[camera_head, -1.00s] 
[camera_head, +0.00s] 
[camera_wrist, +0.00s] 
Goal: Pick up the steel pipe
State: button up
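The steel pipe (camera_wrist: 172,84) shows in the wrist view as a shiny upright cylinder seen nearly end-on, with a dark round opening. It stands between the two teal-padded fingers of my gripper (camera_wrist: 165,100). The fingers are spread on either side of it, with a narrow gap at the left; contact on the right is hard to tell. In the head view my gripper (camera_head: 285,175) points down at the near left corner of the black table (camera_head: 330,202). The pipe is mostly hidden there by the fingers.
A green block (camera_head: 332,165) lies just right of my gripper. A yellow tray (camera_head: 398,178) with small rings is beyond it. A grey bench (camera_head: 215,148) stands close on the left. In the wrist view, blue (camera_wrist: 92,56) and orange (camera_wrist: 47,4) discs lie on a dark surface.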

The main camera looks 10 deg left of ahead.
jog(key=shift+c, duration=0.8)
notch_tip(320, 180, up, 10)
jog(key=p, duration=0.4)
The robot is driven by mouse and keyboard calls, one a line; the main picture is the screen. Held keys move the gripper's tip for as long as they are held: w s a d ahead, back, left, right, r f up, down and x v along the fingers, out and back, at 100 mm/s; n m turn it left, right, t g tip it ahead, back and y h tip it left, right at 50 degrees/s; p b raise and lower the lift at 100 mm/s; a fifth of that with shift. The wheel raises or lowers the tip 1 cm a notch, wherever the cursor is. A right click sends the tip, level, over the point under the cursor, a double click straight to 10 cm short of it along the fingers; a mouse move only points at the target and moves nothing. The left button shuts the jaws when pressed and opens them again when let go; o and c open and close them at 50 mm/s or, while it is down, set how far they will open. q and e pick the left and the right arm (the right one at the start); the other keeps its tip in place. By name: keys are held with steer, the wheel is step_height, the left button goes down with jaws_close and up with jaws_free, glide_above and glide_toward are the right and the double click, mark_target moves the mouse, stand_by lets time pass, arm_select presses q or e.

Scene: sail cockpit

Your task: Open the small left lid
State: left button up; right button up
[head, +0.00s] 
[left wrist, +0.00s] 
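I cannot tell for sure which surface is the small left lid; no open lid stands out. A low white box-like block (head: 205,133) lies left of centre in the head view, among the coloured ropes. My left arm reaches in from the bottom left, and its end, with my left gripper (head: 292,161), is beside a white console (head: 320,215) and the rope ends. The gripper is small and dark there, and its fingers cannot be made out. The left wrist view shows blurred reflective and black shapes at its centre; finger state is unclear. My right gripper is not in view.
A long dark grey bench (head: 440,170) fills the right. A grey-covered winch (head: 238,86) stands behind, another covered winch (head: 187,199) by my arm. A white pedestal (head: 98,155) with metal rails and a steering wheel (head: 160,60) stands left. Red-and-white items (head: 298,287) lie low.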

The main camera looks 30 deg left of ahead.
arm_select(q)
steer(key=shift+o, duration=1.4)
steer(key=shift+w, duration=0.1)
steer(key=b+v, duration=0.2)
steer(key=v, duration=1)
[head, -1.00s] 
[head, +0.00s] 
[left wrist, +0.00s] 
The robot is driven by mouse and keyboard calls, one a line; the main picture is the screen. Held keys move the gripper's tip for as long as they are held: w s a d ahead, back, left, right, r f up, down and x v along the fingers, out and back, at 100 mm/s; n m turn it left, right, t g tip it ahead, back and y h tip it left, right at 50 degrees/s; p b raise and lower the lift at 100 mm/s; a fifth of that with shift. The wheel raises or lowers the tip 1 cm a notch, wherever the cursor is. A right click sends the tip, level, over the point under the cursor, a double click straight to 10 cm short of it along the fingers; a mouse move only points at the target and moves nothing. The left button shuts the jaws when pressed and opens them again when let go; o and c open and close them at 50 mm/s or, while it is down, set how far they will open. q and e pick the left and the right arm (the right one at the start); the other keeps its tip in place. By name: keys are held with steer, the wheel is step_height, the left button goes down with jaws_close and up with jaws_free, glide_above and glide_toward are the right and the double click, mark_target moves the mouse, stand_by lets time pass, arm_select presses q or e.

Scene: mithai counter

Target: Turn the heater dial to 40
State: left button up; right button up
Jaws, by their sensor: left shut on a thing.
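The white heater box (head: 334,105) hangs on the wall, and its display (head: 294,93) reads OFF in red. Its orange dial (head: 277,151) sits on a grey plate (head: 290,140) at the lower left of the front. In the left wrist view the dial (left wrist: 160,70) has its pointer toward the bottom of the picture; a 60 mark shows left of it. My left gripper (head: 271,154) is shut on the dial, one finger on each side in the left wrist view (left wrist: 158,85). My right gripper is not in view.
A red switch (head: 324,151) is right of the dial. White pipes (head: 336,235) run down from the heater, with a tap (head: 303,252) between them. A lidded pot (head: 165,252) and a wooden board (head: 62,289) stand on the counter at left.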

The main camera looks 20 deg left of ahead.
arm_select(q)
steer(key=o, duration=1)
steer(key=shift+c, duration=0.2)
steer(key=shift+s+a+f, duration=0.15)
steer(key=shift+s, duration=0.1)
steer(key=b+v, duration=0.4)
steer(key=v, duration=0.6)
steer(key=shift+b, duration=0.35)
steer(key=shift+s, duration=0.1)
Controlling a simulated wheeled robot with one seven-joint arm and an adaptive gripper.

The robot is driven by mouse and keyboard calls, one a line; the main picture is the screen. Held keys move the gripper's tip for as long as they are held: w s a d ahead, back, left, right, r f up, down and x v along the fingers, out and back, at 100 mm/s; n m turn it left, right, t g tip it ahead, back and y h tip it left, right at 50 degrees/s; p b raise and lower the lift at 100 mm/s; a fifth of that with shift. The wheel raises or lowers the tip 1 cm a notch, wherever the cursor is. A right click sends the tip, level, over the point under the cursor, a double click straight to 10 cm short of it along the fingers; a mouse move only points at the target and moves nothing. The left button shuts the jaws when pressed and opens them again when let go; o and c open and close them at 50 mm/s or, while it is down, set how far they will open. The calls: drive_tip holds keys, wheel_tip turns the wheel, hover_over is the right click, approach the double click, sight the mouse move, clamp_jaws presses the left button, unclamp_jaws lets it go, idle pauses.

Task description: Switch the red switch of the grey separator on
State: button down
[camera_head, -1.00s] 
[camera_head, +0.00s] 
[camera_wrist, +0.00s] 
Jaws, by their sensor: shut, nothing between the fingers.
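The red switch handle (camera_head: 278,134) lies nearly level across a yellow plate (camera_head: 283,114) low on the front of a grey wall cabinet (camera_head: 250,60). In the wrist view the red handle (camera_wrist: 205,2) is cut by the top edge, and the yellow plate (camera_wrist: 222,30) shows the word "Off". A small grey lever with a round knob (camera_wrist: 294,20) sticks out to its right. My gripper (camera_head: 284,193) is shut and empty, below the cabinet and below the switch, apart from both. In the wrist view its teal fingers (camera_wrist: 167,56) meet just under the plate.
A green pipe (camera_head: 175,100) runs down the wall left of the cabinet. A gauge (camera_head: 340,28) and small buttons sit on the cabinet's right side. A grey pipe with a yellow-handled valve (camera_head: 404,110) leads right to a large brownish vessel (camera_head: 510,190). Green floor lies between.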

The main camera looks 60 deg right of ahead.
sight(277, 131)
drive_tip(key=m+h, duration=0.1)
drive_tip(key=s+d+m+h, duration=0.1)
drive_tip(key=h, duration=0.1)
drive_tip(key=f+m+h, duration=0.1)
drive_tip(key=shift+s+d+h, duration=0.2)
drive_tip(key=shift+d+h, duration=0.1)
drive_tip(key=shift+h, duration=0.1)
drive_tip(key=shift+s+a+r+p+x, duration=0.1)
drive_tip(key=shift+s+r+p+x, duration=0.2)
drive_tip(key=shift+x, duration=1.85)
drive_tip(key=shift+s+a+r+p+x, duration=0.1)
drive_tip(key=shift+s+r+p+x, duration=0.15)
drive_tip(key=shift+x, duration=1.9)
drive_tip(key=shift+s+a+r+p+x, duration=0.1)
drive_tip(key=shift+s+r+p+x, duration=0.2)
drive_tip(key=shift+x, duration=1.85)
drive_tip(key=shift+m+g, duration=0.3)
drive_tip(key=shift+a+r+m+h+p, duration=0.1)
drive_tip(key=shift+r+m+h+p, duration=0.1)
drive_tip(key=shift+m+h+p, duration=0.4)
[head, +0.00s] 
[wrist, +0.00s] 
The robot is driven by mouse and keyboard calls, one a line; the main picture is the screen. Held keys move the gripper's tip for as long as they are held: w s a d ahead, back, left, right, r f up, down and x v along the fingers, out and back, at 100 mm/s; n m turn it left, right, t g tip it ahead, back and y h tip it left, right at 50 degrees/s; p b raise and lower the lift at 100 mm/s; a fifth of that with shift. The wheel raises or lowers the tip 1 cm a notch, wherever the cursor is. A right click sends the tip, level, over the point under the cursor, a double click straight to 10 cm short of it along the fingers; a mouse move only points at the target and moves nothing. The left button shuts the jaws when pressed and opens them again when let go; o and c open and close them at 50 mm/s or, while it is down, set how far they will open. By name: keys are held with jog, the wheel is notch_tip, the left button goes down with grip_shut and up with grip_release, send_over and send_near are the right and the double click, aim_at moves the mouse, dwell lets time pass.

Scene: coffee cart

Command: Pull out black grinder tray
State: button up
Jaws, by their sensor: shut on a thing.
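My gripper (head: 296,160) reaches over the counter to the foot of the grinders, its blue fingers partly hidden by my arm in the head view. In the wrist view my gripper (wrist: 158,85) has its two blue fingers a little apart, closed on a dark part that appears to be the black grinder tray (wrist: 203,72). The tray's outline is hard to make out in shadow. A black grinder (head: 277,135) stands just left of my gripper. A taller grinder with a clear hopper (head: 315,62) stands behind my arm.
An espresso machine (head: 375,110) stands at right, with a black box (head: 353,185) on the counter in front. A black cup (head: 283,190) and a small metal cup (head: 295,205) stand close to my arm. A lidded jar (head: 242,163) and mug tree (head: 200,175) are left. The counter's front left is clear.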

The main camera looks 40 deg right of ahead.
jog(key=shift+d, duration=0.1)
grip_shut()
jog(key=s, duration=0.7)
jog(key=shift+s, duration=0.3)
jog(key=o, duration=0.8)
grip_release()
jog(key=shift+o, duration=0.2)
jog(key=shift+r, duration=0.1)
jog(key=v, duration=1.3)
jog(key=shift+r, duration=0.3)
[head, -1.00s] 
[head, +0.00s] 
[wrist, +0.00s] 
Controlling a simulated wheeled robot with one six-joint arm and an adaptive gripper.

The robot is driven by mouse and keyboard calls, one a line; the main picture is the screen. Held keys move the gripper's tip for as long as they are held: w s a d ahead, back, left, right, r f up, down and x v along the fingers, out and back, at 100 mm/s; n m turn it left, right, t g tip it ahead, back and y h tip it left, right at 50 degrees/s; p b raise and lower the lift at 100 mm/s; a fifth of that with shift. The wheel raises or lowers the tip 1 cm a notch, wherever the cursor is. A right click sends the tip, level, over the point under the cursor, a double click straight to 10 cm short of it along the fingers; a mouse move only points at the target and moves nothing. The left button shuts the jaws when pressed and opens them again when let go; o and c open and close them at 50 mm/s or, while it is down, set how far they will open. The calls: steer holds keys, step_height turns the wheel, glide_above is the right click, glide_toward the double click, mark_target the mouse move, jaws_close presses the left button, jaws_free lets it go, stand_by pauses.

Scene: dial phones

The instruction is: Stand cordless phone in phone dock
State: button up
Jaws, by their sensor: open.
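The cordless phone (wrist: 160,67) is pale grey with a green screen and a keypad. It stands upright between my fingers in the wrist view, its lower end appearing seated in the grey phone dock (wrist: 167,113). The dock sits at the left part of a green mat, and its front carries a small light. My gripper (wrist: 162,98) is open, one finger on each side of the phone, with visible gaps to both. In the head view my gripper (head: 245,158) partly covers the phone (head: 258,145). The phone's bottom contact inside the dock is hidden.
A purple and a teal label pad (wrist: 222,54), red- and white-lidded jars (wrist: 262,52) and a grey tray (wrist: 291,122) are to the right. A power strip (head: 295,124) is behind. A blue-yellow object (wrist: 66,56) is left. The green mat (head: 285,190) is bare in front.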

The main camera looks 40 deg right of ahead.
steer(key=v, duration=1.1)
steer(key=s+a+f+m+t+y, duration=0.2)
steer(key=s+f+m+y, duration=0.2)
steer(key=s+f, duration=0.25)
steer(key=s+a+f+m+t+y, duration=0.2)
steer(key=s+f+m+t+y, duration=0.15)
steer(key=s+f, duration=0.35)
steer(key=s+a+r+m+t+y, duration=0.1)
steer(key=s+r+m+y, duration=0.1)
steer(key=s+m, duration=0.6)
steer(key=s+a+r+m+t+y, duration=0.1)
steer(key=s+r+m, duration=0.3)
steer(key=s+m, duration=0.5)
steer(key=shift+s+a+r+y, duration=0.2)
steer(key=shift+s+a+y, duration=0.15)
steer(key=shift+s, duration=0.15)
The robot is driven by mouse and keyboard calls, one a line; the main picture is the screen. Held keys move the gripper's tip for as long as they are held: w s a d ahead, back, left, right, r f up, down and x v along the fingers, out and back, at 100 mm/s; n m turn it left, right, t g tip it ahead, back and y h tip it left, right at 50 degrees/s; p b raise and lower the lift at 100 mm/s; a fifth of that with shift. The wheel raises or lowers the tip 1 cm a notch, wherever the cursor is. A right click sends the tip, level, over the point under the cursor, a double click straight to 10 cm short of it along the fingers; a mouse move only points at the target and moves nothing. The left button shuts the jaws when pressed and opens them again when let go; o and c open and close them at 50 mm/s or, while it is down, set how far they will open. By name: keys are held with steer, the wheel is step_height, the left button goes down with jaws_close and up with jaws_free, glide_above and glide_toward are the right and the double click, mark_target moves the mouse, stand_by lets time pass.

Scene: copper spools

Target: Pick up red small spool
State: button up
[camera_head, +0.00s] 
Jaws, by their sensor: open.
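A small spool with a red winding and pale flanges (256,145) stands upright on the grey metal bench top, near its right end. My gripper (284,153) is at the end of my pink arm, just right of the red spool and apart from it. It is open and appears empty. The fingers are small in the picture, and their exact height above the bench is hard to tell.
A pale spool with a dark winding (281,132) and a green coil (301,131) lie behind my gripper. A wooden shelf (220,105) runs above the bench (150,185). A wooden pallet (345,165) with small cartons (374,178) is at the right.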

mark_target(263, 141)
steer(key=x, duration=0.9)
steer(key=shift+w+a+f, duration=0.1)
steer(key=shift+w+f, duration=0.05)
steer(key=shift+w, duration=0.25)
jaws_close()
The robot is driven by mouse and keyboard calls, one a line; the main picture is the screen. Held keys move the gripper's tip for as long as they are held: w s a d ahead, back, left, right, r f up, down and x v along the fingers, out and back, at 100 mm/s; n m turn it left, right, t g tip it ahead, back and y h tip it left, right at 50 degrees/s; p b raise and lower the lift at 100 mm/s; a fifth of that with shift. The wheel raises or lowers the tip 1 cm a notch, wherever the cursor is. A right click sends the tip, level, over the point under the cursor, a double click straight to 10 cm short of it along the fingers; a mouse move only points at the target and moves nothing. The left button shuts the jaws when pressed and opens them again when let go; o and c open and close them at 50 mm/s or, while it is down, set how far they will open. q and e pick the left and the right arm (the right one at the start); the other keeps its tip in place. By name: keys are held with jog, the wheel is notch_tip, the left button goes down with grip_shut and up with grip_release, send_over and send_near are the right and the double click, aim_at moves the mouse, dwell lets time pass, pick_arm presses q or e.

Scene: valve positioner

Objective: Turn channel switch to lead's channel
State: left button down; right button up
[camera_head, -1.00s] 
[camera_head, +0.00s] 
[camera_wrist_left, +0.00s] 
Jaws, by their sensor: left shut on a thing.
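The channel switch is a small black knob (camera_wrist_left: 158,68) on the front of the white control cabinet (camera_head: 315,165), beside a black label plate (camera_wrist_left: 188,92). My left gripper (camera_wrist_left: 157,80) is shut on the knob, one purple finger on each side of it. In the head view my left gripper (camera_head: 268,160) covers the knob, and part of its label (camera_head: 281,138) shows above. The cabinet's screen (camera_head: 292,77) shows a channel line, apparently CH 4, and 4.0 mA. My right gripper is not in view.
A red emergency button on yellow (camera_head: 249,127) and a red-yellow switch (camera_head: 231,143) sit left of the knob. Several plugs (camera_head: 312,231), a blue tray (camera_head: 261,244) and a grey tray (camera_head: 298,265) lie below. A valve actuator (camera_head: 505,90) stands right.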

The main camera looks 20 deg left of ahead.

* TO BE DONE:
Find the lines holding "Controlling" and list every one.

* PROBLEM SOLUTION:
Controlling a simulated wheeled robot with one seven-joint arm and an adaptive gripper.
Controlling a simulated wheeled robot with one six-joint arm and an adaptive gripper.

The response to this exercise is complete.